» **What you have to do**
Give back the records below exactly, every one, with no pictures.

» **Records provided**
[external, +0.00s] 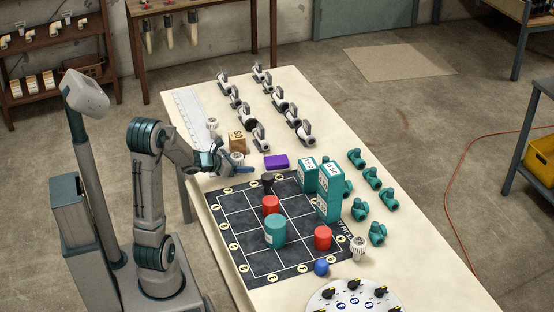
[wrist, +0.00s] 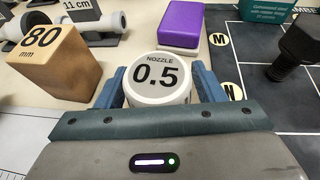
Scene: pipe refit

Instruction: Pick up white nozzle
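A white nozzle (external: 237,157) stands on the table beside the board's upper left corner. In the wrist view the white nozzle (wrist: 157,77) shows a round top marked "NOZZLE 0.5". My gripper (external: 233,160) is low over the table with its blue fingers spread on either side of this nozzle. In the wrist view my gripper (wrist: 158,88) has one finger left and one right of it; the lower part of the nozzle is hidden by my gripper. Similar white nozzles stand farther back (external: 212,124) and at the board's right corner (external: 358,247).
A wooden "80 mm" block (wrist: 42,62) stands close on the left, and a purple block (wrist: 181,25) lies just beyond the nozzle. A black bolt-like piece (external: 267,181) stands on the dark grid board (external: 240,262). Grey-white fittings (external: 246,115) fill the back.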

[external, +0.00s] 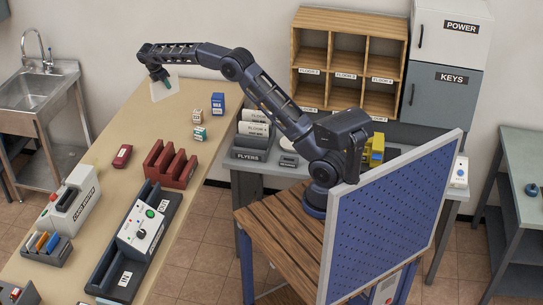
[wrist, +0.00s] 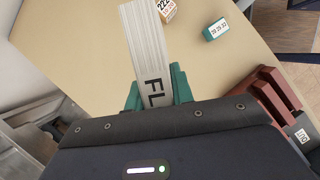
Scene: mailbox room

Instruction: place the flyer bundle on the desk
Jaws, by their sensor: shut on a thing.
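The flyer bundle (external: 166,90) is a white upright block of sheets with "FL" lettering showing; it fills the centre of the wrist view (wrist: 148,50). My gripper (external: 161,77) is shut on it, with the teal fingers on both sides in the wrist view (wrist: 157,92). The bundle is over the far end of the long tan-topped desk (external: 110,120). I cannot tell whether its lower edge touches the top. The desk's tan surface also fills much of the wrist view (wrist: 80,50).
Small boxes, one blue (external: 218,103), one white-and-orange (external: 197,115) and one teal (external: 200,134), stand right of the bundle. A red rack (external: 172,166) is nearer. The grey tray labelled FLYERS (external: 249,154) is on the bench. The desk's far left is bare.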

» **Task answer**
[external, +0.00s] 
[wrist, +0.00s] 
Scene: pipe refit

Instruction: Pick up white nozzle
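A white nozzle (external: 237,157) stands on the table beside the board's upper left corner. In the wrist view the white nozzle (wrist: 157,77) shows a round top marked "NOZZLE 0.5". My gripper (external: 233,160) is low over the table with its blue fingers spread on either side of this nozzle. In the wrist view my gripper (wrist: 158,88) has one finger left and one right of it; the lower part of the nozzle is hidden by my gripper. Similar white nozzles stand farther back (external: 212,124) and at the board's right corner (external: 358,247).
A wooden "80 mm" block (wrist: 42,62) stands close on the left, and a purple block (wrist: 181,25) lies just beyond the nozzle. A black bolt-like piece (external: 267,181) stands on the dark grid board (external: 240,262). Grey-white fittings (external: 246,115) fill the back.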

[external, +0.00s] 
[wrist, +0.00s] 
Scene: mailbox room

Instruction: place the flyer bundle on the desk
Jaws, by their sensor: shut on a thing.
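The flyer bundle (external: 166,90) is a white upright block of sheets with "FL" lettering showing; it fills the centre of the wrist view (wrist: 148,50). My gripper (external: 161,77) is shut on it, with the teal fingers on both sides in the wrist view (wrist: 157,92). The bundle is over the far end of the long tan-topped desk (external: 110,120). I cannot tell whether its lower edge touches the top. The desk's tan surface also fills much of the wrist view (wrist: 80,50).
Small boxes, one blue (external: 218,103), one white-and-orange (external: 197,115) and one teal (external: 200,134), stand right of the bundle. A red rack (external: 172,166) is nearer. The grey tray labelled FLYERS (external: 249,154) is on the bench. The desk's far left is bare.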

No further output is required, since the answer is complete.